YOUR OBJECTIVE -
Among the records that follow, set down only the lines from the one containing "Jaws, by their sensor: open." to the one containing "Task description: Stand", both included, exactly.

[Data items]
▼

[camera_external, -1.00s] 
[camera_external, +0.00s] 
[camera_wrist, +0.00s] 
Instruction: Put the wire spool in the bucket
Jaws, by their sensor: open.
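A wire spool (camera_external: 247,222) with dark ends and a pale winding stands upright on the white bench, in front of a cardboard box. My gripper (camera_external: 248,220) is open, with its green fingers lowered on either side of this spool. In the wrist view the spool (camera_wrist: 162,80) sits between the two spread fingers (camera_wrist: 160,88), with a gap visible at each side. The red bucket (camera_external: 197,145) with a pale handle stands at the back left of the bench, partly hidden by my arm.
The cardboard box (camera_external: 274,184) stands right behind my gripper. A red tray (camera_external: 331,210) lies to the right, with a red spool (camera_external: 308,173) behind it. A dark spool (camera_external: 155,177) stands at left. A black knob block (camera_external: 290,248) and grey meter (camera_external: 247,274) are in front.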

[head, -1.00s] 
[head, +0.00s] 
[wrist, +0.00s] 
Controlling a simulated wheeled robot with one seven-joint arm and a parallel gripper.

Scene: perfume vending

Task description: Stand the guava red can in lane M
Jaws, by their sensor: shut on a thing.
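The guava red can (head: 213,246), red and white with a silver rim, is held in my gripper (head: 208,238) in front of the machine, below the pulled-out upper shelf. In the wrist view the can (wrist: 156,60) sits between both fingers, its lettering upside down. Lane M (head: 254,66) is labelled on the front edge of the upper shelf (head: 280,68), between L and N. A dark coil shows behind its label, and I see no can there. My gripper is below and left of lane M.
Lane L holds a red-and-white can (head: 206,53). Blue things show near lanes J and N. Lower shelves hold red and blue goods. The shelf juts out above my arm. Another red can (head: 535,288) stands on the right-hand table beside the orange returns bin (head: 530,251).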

▲
▼

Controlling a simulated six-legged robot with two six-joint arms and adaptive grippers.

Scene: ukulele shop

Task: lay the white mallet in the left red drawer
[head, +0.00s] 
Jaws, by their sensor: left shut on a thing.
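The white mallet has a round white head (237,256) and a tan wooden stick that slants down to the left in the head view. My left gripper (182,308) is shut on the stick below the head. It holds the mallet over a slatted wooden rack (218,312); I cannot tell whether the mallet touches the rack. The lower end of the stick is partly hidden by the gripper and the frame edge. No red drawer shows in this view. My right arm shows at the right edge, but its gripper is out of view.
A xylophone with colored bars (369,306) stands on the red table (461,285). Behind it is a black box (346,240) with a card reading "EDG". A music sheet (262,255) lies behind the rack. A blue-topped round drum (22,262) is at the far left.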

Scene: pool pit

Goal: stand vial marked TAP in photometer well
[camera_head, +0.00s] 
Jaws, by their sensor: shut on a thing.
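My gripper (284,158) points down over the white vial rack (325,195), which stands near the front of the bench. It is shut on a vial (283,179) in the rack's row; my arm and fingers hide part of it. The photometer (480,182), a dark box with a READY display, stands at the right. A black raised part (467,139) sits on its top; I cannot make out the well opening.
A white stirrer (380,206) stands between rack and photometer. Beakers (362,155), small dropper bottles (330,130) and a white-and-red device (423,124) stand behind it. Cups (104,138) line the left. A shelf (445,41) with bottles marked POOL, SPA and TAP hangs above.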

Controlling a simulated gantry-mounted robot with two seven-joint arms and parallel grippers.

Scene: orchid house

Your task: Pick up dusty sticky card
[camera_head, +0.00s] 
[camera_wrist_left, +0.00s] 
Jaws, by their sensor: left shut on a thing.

▲
▼

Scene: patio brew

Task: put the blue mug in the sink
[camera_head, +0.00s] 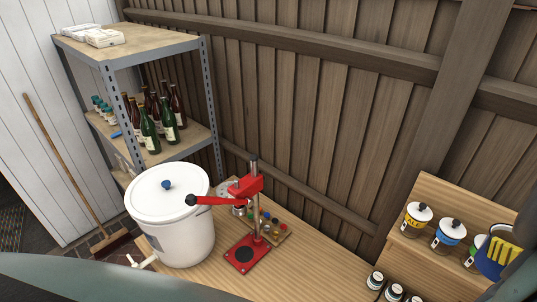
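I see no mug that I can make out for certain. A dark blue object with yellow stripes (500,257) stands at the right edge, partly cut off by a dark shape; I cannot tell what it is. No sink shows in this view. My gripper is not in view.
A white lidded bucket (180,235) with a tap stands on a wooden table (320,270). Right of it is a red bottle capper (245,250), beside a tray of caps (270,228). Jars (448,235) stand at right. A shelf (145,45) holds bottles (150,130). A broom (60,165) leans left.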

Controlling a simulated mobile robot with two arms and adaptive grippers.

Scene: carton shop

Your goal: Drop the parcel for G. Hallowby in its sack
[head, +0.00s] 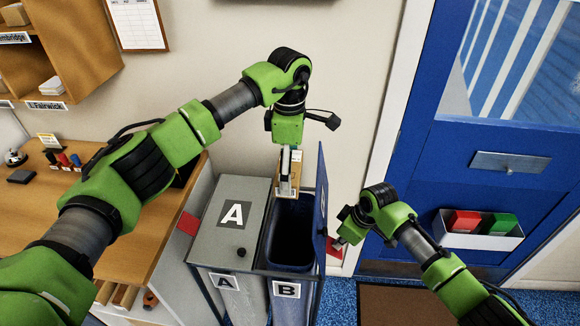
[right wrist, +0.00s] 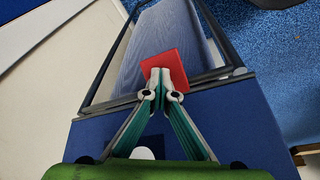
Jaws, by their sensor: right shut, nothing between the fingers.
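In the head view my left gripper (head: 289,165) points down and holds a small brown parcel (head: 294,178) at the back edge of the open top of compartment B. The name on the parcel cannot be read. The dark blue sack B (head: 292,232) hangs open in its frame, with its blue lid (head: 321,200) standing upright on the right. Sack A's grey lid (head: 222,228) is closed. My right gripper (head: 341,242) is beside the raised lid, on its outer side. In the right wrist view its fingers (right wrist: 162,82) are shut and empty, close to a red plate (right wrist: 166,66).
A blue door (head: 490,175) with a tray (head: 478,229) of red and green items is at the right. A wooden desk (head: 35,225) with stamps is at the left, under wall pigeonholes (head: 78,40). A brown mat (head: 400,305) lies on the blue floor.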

▲

EXERCISE ANSWER -
Jaws, by their sensor: open.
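A wire spool (camera_external: 247,222) with dark ends and a pale winding stands upright on the white bench, in front of a cardboard box. My gripper (camera_external: 248,220) is open, with its green fingers lowered on either side of this spool. In the wrist view the spool (camera_wrist: 162,80) sits between the two spread fingers (camera_wrist: 160,88), with a gap visible at each side. The red bucket (camera_external: 197,145) with a pale handle stands at the back left of the bench, partly hidden by my arm.
The cardboard box (camera_external: 274,184) stands right behind my gripper. A red tray (camera_external: 331,210) lies to the right, with a red spool (camera_external: 308,173) behind it. A dark spool (camera_external: 155,177) stands at left. A black knob block (camera_external: 290,248) and grey meter (camera_external: 247,274) are in front.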

[head, -1.00s] 
[head, +0.00s] 
[wrist, +0.00s] 
Controlling a simulated wheeled robot with one seven-joint arm and a parallel gripper.

Scene: perfume vending

Task description: Stand the guava red can in lane M

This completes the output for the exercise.